Riteniamo infine decisivo decidere insieme a tutti coloro che sono interessati i tempi e i modi e i vari passaggi per compiere una scelta della quale noi abbiamo soltanto fatto il primo passo. Importante sarà anche come e da chi sarà costituito il comitato promotore: da questo punto di vista noi offriamo un modello, quello del nostro comitato, che ha raccolto adesioni in tutti i campi sociali: delegate e delegati, sindacalisti, esponenti di forze politiche e parlamentari di uno schieramento che superava i confini maggioranza-opposizione, giuristi, docenti, studenti, precari.

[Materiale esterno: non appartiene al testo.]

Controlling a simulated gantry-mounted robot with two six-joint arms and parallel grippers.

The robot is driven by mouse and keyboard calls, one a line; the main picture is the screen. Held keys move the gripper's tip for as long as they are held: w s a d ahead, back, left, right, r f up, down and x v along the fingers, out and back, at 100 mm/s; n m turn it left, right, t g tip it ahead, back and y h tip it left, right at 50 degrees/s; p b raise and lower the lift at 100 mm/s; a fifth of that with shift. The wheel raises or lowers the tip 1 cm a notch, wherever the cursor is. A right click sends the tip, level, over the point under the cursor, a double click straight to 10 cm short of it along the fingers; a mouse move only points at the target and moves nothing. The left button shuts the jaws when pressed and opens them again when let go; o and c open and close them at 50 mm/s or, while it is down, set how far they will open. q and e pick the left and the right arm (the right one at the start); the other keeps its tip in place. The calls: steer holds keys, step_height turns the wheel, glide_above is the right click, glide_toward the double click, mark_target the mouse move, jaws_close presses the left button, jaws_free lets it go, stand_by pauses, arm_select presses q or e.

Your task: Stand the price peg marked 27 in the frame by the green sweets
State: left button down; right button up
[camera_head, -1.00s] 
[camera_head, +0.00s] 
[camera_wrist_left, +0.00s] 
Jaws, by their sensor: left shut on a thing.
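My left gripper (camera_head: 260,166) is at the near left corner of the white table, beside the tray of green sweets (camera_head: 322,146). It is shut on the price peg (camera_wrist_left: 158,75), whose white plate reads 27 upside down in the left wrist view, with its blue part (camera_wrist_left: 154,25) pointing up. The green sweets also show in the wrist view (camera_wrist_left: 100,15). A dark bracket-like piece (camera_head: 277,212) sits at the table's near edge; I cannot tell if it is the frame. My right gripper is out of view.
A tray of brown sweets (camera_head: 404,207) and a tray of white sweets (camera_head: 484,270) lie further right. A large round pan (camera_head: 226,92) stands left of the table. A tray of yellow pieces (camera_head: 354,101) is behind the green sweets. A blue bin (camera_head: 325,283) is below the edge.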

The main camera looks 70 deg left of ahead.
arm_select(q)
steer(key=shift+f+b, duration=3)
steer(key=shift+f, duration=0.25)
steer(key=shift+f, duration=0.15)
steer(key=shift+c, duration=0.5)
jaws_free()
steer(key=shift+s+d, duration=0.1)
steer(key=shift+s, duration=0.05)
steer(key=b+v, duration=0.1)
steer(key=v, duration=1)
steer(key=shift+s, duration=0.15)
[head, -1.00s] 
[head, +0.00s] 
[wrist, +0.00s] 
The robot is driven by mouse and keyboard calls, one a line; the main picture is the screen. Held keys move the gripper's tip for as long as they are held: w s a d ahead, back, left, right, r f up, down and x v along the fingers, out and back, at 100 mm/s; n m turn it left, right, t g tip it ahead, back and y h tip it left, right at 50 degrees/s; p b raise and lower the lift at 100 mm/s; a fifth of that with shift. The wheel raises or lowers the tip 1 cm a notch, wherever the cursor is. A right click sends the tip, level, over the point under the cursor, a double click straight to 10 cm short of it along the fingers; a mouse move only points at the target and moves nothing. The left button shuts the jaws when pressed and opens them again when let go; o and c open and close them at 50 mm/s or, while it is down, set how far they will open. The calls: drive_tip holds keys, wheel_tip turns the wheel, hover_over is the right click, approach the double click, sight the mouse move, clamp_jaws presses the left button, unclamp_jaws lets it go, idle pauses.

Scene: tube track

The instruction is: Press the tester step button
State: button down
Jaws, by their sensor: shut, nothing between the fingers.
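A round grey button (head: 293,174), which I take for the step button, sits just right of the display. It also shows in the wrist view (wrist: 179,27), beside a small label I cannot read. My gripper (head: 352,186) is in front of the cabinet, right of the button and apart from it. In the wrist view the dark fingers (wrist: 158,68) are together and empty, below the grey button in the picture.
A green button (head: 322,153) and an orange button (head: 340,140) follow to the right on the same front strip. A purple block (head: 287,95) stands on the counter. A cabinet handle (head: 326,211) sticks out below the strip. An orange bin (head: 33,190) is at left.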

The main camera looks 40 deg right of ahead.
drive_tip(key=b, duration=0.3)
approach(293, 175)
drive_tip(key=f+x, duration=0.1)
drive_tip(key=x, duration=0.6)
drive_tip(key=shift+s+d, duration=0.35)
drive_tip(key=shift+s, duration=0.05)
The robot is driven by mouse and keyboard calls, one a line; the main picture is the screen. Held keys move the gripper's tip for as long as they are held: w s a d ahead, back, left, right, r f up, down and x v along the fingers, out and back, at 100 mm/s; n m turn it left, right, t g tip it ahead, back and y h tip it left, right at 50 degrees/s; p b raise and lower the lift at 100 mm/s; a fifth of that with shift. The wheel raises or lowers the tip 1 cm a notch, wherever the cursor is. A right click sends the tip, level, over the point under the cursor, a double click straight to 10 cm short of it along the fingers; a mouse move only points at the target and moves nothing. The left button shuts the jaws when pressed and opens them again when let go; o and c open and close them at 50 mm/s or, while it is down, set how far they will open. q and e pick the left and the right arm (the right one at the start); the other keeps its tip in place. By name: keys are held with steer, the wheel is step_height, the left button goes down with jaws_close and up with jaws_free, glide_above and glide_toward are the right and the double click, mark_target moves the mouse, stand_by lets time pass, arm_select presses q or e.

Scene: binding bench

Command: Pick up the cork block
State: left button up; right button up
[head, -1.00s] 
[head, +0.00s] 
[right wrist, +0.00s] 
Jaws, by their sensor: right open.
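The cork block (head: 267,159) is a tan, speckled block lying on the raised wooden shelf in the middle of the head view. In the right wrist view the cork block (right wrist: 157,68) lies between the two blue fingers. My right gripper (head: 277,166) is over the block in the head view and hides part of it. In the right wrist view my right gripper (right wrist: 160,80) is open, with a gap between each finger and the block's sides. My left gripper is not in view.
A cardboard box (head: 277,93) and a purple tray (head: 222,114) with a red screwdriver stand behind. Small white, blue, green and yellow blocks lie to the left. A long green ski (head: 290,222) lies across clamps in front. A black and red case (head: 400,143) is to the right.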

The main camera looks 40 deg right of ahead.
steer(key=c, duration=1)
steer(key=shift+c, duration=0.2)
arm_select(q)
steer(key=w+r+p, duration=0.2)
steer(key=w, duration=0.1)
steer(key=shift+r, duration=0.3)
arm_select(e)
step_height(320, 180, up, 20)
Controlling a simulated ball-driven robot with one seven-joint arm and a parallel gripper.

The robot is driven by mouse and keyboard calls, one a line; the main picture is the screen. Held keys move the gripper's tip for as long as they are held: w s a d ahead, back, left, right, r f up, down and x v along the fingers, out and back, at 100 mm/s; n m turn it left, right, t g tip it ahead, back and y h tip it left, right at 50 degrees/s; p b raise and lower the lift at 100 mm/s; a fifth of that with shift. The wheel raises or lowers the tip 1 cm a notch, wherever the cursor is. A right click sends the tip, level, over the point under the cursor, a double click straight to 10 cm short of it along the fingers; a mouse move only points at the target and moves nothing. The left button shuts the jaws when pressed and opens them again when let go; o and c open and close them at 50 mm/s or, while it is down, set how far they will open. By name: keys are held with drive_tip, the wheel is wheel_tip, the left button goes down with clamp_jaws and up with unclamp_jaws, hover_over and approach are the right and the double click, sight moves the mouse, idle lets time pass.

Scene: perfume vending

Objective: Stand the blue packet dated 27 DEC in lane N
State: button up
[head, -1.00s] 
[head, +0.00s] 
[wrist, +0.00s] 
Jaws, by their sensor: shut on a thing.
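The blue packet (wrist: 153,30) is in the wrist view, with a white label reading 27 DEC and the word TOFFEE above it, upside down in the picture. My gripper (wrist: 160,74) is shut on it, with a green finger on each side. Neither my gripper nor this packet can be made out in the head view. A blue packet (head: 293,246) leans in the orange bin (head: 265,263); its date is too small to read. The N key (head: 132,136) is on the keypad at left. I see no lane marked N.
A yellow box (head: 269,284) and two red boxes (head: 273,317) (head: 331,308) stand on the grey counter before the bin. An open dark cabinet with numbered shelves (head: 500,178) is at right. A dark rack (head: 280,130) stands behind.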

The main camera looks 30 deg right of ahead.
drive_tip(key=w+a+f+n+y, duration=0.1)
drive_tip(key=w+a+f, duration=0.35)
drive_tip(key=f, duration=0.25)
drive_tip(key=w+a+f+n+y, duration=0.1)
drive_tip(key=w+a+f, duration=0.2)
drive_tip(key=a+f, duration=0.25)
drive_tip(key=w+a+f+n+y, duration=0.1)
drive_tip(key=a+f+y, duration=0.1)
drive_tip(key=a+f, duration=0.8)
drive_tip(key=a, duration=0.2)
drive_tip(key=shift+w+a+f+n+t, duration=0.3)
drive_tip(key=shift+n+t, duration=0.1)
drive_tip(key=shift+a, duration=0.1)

A questo progetto noi vogliamo lavorare insieme con tutti coloro che ne condividono l’ispirazione e rifiutano la ideologia liberista e la pratica dell’arbitrio sociale. Siamo convinti che intorno a esso, senza logiche di primazia o di schieramento, si possa costruire un fronte sociale e politico molto ampio e un’azione unitaria, in una prospettiva di ricomposizione e di crescita intorno a un’idea di società giusta e solidale; offrendo l’occasione di una partecipazione e di una mobilitazione a chi crede che i diritti non debbano avere confini, che il lavoratore non sia una merce, che la dignità non abbia un prezzo, che la legge sia uguale per tutti.

Chiudo questa introduzione con un riferimento personale, perché anche questo conta nelle ragioni per le quali siamo qui oggi. Io ho fatto il delegato per molti anni, ho cominciato nel 1971 dopo che lo sdl è diventato legge, nel cdf del Corriere. Avevo due strumenti fondamentali: la rappresentanza e l’articolo 18, io ero, mi sentivo, cioè, quelli che rappresentavo e il mio diritto a esserlo era garantito dall’articolo 18. Per questo ho fatto il delegato, e poi il leader della mia fabbrica, sempre a testa alta, senza paura né del capo del personale, né del direttore generale, né dell’amministratore delegato. Credo giusto che quelli come me, che hanno vissuto questa condizione facciano di tutto perché coloro che ora devono fare i delegati abbiano le stesse condizioni, in qualunque posto di lavoro, sotto qualunque padrone si trovino.